# Problem to solve
Copy each line that contains the string "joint".

▶

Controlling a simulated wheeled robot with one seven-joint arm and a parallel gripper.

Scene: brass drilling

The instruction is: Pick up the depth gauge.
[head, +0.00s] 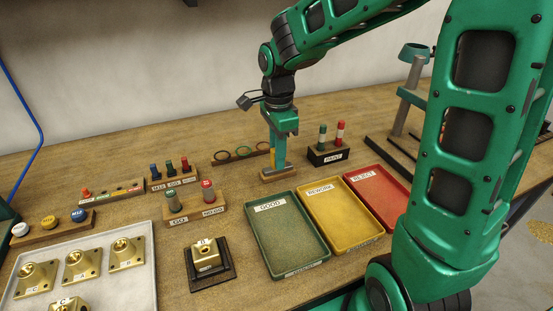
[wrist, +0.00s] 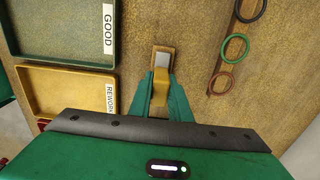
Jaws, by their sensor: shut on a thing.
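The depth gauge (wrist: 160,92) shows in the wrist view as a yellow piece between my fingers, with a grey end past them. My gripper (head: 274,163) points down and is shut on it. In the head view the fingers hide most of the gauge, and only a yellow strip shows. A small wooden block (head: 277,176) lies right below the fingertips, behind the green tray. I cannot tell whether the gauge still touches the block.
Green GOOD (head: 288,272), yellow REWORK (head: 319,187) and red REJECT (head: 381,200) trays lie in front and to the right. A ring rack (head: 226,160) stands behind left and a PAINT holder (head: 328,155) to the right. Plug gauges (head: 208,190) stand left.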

◀
▶

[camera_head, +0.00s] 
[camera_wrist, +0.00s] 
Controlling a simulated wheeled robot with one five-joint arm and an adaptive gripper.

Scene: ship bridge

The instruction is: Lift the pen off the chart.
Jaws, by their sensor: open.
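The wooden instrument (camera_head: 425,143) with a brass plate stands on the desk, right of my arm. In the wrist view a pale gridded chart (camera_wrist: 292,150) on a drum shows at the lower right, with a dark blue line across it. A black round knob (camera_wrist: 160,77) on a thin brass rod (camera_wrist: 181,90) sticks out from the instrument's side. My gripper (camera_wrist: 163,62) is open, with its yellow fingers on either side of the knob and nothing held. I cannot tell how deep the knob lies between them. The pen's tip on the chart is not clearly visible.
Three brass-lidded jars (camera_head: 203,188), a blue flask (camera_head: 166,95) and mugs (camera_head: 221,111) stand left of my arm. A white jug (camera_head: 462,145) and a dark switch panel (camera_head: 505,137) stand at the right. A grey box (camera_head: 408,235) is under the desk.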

◀

# Solution for this exercise
Controlling a simulated wheeled robot with one seven-joint arm and a parallel gripper.
Controlling a simulated wheeled robot with one five-joint arm and an adaptive gripper.

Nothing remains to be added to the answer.